[BRIEF] Find each line with the string "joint" and copy it.

[RECORDED DATA]
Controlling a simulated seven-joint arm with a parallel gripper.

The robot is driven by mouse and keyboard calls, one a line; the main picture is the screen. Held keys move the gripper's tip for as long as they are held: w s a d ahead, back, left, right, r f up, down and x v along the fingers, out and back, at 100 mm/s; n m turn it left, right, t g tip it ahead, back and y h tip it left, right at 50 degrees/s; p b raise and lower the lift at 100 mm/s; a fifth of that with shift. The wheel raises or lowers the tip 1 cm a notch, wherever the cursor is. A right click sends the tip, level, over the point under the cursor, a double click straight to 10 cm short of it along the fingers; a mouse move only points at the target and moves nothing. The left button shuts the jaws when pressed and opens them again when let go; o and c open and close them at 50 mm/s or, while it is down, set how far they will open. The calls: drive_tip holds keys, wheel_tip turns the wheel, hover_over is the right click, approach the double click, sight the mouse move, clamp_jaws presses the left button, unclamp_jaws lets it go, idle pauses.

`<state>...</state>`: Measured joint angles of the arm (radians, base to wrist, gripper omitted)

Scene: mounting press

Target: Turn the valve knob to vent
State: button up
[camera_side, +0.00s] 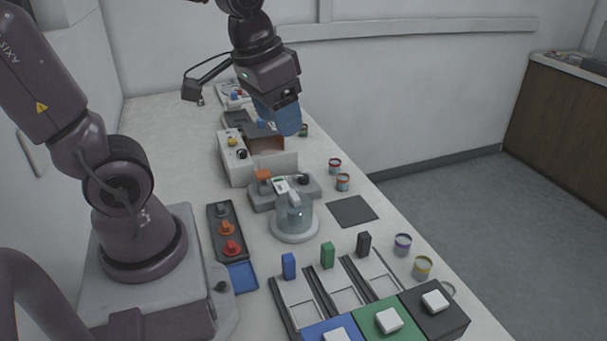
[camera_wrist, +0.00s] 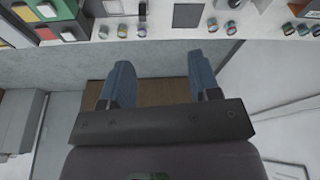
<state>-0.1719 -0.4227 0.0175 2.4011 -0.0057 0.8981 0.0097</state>
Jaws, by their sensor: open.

[FINAL RESULT]
Controlling a simulated seven-joint arm with a parallel gripper.
`<state>...</state>`: Measured joint angles of the arm (radians, base to wrist, gripper omitted)

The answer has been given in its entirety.